Biden’s American Families Plan to Partially Eliminate Stepped Up Basis
In late April 2021, President Biden announced The American Families Plan as part of his Build Back Better economic agenda. The plan proposes to overhaul the longstanding rule that estate beneficiaries receive assets with a “stepped up” tax basis based on the asset’s fair market value at the time of death.
To understand the tax implications of the proposal, you first need to understand the concept of tax basis. Basis is the value of an asset used to determine gain or loss when the asset is sold. Generally, when you purchase a capital asset like stock or investment real estate, your tax basis in that asset is the purchase price. Certain events can alter your basis in the asset. For instance, if you make capital improvements on the asset or claim a depreciation deduction, your tax basis in the asset increases or decreases, respectively. If an asset’s fair market value is greater than your tax basis in that asset, you have an unrealized gain.
When you sell the asset for an amount greater than your tax basis, the difference is taxed as a capital gain.
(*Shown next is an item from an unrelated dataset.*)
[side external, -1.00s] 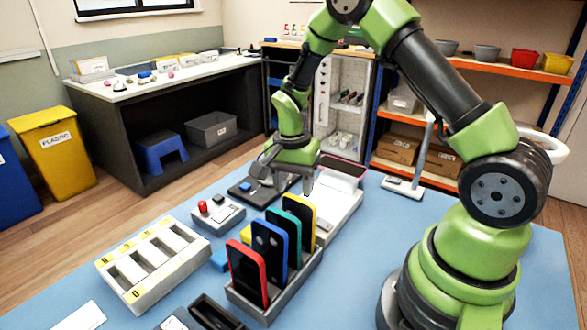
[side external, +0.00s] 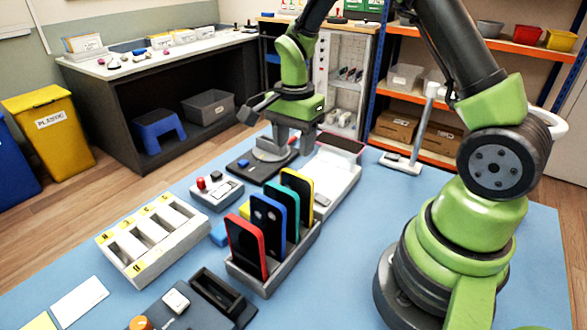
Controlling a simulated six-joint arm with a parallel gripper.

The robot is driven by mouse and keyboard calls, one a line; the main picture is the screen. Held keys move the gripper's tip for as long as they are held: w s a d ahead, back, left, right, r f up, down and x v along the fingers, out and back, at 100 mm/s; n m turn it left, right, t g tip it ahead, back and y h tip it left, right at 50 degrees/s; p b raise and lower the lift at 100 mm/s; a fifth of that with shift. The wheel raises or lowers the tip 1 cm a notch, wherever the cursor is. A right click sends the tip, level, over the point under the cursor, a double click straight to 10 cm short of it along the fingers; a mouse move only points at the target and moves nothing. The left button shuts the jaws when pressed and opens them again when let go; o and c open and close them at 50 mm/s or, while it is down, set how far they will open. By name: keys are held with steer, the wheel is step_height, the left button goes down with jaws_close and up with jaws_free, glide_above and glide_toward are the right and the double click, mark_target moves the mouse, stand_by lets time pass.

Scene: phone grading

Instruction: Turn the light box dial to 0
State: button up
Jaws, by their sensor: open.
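A long white box (side external: 338,178), which looks like the light box, lies behind and right of the phone rack. A small grey part (side external: 321,200) shows at its near end; I cannot tell whether it is the dial, and no dial setting is legible. My gripper (side external: 283,138) is open and empty, pointing down above a black base plate (side external: 240,166) with a grey round part (side external: 268,152). It is left of the white box's far end. I cannot tell whether the fingers touch anything.
Upright phones, the red one (side external: 247,248) nearest, stand in a grey rack (side external: 272,284). A control box (side external: 216,190) has a red button. A white slotted tray (side external: 150,262) is at left. An orange knob (side external: 140,323) shows at the bottom edge. The blue mat (side external: 350,245) is clear right of the rack.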

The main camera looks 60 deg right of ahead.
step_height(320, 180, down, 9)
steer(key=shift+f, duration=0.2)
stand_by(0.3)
If the purchase price is lower than your tax basis, you have a capital loss that can be used to offset certain other capital gains. The buyer’s new tax basis in the asset is the purchase price.
If you give away (gift) the asset during your lifetime, the recipient receives the asset with a “carryover basis” equivalent to your basis in the asset. If you die owning the asset, it passes to a beneficiary according to your will (or through state intestacy laws if you don’t have one) and the beneficiary inherits the asset with a “stepped up” basis equal to the asset’s fair market value at the time of your death.
Because of the stepped up basis rule, it is often advantageous to inherit property from someone who died instead of receiving it as a gift during the donor’s life. To illustrate, if you purchase stock for $100,000, your basis in that stock is $100,000. Over time, the fair market value of the stock appreciates to $500,000. If you were to sell the stock for that amount, you would recognize a $400,000 capital gain and pay up to 20% in tax on the gain. If you gift the stock to someone during your lifetime and the recipient sells the stock for $500,000, the recipient also incurs a $400,000 capital gain. On the other hand, if you die leaving the stock to a beneficiary in your will, the recipient takes the stock with a new basis of $500,000. If the recipient sells the stock for that amount, there is no gain recognized and no tax owed.
As a way to combat wealth inequality and raise revenue, President Biden’s plan proposes raising the top capital gains rate to from 20% to 39.6% and partially eliminating the stepped up basis rule. The proposal includes an exemption of $1 million for individuals. That amount can be “ported” over to a surviving spouse, increasing the survivor’s exemption to $2 million. Beneficiaries would still receive property with a stepped up basis if the decedent’s total unrealized capital gains at death were under his or her exemption. Assets received by estate beneficiaries in excess of the exemption come with a carryover basis.
To revisit the earlier example, assume you bought stock for $100,000 and die when it is worth $500,000. If you bequeath that stock to someone in your will, on your death that person would inherit it with a $500,000 basis. Under the American Families Plan, the beneficiary would still inherit it with a $500,000 basis if your estate has less than $1 million in unrealized capital gains (or up to $2 million if you were predeceased by a spouse). If your estate has unrealized gains in excess of that exemption amount (e.g. if you die owning significant appreciated assets), the beneficiary inherits the stock with your original $100,000 basis and would be liable for capital gains tax upon its sale.
Of course, all of this is just a proposal. Very few, if any, Republican senators would vote for this plan and there is no guarantee all Democrats will be on board. The Tax and Estates lawyers at White and Williams are following this matter closely and will publish updates as this proposal and others are deliberated in Congress.